Raw data:
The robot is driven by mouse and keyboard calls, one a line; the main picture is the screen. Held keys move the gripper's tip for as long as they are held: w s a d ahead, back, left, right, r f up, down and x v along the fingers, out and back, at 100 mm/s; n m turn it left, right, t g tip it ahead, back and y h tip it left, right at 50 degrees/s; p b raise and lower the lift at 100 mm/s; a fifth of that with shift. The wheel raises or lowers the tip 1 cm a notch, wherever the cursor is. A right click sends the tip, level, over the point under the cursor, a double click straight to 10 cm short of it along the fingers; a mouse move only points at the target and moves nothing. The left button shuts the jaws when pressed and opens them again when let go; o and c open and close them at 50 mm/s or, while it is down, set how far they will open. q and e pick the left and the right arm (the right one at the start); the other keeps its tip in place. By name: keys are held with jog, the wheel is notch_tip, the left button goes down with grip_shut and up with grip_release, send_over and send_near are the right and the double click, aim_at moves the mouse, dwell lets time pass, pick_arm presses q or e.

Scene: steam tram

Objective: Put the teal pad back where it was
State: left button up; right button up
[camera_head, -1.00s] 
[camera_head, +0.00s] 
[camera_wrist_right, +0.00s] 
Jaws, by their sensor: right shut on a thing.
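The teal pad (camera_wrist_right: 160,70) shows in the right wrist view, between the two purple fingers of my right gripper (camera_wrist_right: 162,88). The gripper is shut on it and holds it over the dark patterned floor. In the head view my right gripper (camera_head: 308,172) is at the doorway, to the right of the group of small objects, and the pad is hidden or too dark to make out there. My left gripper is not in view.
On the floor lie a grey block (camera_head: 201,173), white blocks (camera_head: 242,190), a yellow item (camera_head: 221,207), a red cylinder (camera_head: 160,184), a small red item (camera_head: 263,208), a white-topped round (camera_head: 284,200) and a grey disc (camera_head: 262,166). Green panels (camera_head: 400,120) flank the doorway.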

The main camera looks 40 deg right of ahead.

The problem: Output only the lines running from the line with "[camera_wrist_right, +0.00s]" through the final line of the data, inclusive.

The solution:
[camera_wrist_right, +0.00s] 
Jaws, by their sensor: right shut on a thing.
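The teal pad (camera_wrist_right: 160,70) shows in the right wrist view, between the two purple fingers of my right gripper (camera_wrist_right: 162,88). The gripper is shut on it and holds it over the dark patterned floor. In the head view my right gripper (camera_head: 308,172) is at the doorway, to the right of the group of small objects, and the pad is hidden or too dark to make out there. My left gripper is not in view.
On the floor lie a grey block (camera_head: 201,173), white blocks (camera_head: 242,190), a yellow item (camera_head: 221,207), a red cylinder (camera_head: 160,184), a small red item (camera_head: 263,208), a white-topped round (camera_head: 284,200) and a grey disc (camera_head: 262,166). Green panels (camera_head: 400,120) flank the doorway.

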The main camera looks 40 deg right of ahead.

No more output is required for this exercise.